→ **GOAL OF THE EXERCISE**: Locate every line that holds the string "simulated" and copy it.

→ **Robot task records**:
>> begin
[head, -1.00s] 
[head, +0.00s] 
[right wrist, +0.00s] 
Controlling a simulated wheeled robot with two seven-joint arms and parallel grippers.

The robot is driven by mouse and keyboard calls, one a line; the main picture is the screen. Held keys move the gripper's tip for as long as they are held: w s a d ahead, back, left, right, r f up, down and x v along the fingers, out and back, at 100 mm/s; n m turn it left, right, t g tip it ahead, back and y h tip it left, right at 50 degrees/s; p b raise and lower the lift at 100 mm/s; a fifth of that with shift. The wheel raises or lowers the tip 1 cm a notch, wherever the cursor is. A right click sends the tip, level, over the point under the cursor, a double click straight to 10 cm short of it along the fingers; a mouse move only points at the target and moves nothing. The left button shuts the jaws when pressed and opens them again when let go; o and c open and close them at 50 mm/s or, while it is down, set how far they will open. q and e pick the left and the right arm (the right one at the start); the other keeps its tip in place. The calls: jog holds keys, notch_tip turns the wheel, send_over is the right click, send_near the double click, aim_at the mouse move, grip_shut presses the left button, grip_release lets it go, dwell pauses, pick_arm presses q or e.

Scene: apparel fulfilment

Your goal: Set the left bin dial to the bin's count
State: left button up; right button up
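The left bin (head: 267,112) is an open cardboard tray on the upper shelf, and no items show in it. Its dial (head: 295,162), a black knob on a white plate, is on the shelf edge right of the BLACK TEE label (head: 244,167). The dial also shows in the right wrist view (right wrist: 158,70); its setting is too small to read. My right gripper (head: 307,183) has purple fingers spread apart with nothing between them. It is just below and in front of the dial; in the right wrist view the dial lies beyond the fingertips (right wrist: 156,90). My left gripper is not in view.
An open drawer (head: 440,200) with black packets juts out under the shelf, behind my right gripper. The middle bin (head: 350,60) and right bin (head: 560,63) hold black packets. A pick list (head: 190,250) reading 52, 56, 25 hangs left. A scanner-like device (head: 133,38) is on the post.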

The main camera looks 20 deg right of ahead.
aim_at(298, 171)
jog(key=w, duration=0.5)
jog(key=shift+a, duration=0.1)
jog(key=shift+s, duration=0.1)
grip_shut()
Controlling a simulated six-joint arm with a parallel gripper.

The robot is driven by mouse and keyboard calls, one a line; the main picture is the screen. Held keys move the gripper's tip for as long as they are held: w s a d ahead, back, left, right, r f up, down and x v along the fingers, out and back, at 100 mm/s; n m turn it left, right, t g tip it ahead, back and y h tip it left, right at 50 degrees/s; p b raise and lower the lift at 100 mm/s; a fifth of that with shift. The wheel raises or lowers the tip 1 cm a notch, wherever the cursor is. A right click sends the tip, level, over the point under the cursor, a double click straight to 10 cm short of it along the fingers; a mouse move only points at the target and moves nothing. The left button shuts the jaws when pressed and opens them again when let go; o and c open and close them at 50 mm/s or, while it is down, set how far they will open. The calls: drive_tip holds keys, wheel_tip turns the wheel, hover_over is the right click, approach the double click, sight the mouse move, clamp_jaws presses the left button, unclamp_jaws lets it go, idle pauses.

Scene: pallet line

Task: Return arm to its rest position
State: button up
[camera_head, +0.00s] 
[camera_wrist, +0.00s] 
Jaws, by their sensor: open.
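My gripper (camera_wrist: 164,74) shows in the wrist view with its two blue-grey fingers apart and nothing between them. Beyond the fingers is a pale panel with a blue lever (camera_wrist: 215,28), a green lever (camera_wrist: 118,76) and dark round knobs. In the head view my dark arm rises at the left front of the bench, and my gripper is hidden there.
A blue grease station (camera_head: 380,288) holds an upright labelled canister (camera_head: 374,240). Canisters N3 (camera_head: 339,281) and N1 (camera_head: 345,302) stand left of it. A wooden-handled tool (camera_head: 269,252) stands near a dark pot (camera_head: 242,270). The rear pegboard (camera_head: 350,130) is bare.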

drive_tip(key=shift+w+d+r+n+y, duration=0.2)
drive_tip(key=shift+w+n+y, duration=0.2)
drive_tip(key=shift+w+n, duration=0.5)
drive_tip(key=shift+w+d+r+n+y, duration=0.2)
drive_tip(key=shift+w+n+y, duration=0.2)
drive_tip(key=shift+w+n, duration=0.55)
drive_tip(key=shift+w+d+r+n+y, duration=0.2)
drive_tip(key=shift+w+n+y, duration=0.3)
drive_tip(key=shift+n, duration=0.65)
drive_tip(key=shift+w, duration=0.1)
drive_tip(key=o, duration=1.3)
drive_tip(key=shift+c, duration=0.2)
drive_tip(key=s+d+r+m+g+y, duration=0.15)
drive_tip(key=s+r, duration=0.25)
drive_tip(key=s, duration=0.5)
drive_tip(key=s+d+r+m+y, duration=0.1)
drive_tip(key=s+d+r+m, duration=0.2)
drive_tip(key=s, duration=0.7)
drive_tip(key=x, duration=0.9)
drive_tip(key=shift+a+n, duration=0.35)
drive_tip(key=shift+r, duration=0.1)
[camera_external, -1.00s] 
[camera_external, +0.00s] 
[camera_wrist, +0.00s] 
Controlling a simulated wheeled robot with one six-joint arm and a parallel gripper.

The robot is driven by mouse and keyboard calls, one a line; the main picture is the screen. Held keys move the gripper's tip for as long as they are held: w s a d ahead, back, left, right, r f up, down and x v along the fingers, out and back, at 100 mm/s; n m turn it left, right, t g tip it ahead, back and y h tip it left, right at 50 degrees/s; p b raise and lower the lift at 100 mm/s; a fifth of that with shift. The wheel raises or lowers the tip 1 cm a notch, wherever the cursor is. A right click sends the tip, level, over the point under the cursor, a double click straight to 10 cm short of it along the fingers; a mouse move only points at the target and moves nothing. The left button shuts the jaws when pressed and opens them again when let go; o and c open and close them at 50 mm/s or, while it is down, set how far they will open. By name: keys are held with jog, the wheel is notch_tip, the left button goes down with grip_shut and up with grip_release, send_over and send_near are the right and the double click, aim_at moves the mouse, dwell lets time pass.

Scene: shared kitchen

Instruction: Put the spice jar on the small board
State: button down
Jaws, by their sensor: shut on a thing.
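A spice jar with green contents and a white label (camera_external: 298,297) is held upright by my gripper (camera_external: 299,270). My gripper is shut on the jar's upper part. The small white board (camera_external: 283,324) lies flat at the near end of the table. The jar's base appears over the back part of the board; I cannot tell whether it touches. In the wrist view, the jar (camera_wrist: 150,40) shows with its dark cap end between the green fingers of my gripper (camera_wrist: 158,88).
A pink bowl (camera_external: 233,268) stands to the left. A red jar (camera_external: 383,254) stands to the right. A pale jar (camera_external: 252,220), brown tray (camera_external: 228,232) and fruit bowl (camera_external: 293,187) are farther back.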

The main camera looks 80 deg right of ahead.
>> end
→ **WRITTEN ANSWER**:
Controlling a simulated wheeled robot with two seven-joint arms and parallel grippers.
Controlling a simulated six-joint arm with a parallel gripper.
Controlling a simulated wheeled robot with one six-joint arm and a parallel gripper.

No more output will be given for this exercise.